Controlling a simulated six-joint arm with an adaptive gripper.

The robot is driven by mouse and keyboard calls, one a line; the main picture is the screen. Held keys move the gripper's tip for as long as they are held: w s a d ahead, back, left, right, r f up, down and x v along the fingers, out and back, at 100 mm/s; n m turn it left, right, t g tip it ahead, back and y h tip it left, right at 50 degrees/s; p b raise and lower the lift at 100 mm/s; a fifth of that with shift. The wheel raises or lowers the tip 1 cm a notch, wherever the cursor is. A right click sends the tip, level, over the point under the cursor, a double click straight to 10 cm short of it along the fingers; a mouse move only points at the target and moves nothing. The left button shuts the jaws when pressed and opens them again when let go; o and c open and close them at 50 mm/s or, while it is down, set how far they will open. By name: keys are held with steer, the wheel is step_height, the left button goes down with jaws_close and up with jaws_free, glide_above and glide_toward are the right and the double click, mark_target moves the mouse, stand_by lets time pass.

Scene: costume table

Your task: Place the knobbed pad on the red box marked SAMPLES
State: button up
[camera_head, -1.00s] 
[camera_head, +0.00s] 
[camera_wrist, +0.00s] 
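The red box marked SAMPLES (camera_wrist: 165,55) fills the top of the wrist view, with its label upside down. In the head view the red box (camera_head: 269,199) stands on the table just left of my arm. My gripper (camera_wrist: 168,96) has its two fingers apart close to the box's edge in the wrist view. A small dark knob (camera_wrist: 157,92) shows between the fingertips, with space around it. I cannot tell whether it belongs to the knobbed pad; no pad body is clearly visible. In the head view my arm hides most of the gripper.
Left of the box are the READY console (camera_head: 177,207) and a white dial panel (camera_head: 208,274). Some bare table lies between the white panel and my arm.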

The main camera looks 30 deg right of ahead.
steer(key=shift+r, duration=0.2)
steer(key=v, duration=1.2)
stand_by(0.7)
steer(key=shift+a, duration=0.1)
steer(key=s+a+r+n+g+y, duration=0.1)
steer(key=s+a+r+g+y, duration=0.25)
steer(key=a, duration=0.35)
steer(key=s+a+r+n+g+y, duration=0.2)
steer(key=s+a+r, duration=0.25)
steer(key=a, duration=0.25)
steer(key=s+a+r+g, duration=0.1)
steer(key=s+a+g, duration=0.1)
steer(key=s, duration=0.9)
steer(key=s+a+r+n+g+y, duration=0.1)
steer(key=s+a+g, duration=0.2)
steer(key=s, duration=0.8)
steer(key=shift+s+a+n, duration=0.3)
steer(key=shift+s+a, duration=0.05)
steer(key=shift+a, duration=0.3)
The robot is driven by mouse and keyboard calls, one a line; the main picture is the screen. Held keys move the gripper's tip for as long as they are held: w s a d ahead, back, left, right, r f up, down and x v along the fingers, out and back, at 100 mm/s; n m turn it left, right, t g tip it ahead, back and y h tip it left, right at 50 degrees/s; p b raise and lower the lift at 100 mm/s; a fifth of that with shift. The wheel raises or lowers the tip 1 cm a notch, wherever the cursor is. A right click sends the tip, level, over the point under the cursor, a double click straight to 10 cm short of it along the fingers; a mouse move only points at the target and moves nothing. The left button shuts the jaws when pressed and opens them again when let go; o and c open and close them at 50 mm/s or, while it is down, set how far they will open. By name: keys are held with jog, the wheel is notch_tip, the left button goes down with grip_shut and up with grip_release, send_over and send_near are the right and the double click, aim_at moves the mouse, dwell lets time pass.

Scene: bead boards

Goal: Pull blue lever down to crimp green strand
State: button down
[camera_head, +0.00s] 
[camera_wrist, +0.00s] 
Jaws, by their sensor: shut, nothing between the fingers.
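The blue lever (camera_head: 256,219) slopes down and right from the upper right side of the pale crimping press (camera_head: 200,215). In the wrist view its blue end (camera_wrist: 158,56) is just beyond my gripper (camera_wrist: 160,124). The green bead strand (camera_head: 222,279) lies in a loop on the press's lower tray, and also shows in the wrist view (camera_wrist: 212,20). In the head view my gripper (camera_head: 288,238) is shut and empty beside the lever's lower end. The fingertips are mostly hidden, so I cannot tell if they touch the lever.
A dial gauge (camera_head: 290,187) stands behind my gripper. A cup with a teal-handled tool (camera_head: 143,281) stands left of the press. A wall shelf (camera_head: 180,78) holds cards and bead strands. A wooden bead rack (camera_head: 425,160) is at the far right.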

::::::::

Exercise ▸ Your task is to repeat every line exactly.

Reply to the exercise ▸
Controlling a simulated six-joint arm with an adaptive gripper.

The robot is driven by mouse and keyboard calls, one a line; the main picture is the screen. Held keys move the gripper's tip for as long as they are held: w s a d ahead, back, left, right, r f up, down and x v along the fingers, out and back, at 100 mm/s; n m turn it left, right, t g tip it ahead, back and y h tip it left, right at 50 degrees/s; p b raise and lower the lift at 100 mm/s; a fifth of that with shift. The wheel raises or lowers the tip 1 cm a notch, wherever the cursor is. A right click sends the tip, level, over the point under the cursor, a double click straight to 10 cm short of it along the fingers; a mouse move only points at the target and moves nothing. The left button shuts the jaws when pressed and opens them again when let go; o and c open and close them at 50 mm/s or, while it is down, set how far they will open. By name: keys are held with steer, the wheel is step_height, the left button goes down with jaws_close and up with jaws_free, glide_above and glide_toward are the right and the double click, mark_target moves the mouse, stand_by lets time pass.

Scene: costume table

Your task: Place the knobbed pad on the red box marked SAMPLES
State: button up
[camera_head, -1.00s] 
[camera_head, +0.00s] 
[camera_wrist, +0.00s] 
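The red box marked SAMPLES (camera_wrist: 165,55) fills the top of the wrist view, with its label upside down. In the head view the red box (camera_head: 269,199) stands on the table just left of my arm. My gripper (camera_wrist: 168,96) has its two fingers apart close to the box's edge in the wrist view. A small dark knob (camera_wrist: 157,92) shows between the fingertips, with space around it. I cannot tell whether it belongs to the knobbed pad; no pad body is clearly visible. In the head view my arm hides most of the gripper.
Left of the box are the READY console (camera_head: 177,207) and a white dial panel (camera_head: 208,274). Some bare table lies between the white panel and my arm.

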The main camera looks 30 deg right of ahead.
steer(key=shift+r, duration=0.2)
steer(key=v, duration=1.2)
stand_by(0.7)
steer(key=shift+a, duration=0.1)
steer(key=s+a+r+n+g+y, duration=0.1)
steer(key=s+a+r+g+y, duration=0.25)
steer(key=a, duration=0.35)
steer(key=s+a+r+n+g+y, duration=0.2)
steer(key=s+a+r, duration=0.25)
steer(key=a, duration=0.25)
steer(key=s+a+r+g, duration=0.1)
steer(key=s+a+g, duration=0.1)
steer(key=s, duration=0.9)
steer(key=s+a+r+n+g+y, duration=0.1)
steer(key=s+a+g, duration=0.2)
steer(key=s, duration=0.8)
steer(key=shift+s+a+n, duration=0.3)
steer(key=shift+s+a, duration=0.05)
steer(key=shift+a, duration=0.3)
The robot is driven by mouse and keyboard calls, one a line; the main picture is the screen. Held keys move the gripper's tip for as long as they are held: w s a d ahead, back, left, right, r f up, down and x v along the fingers, out and back, at 100 mm/s; n m turn it left, right, t g tip it ahead, back and y h tip it left, right at 50 degrees/s; p b raise and lower the lift at 100 mm/s; a fifth of that with shift. The wheel raises or lowers the tip 1 cm a notch, wherever the cursor is. A right click sends the tip, level, over the point under the cursor, a double click straight to 10 cm short of it along the fingers; a mouse move only points at the target and moves nothing. The left button shuts the jaws when pressed and opens them again when let go; o and c open and close them at 50 mm/s or, while it is down, set how far they will open. By name: keys are held with jog, the wheel is notch_tip, the left button goes down with grip_shut and up with grip_release, send_over and send_near are the right and the double click, aim_at moves the mouse, dwell lets time pass.

Scene: bead boards

Goal: Pull blue lever down to crimp green strand
State: button down
[camera_head, +0.00s] 
[camera_wrist, +0.00s] 
Jaws, by their sensor: shut, nothing between the fingers.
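The blue lever (camera_head: 256,219) slopes down and right from the upper right side of the pale crimping press (camera_head: 200,215). In the wrist view its blue end (camera_wrist: 158,56) is just beyond my gripper (camera_wrist: 160,124). The green bead strand (camera_head: 222,279) lies in a loop on the press's lower tray, and also shows in the wrist view (camera_wrist: 212,20). In the head view my gripper (camera_head: 288,238) is shut and empty beside the lever's lower end. The fingertips are mostly hidden, so I cannot tell if they touch the lever.
A dial gauge (camera_head: 290,187) stands behind my gripper. A cup with a teal-handled tool (camera_head: 143,281) stands left of the press. A wall shelf (camera_head: 180,78) holds cards and bead strands. A wooden bead rack (camera_head: 425,160) is at the far right.

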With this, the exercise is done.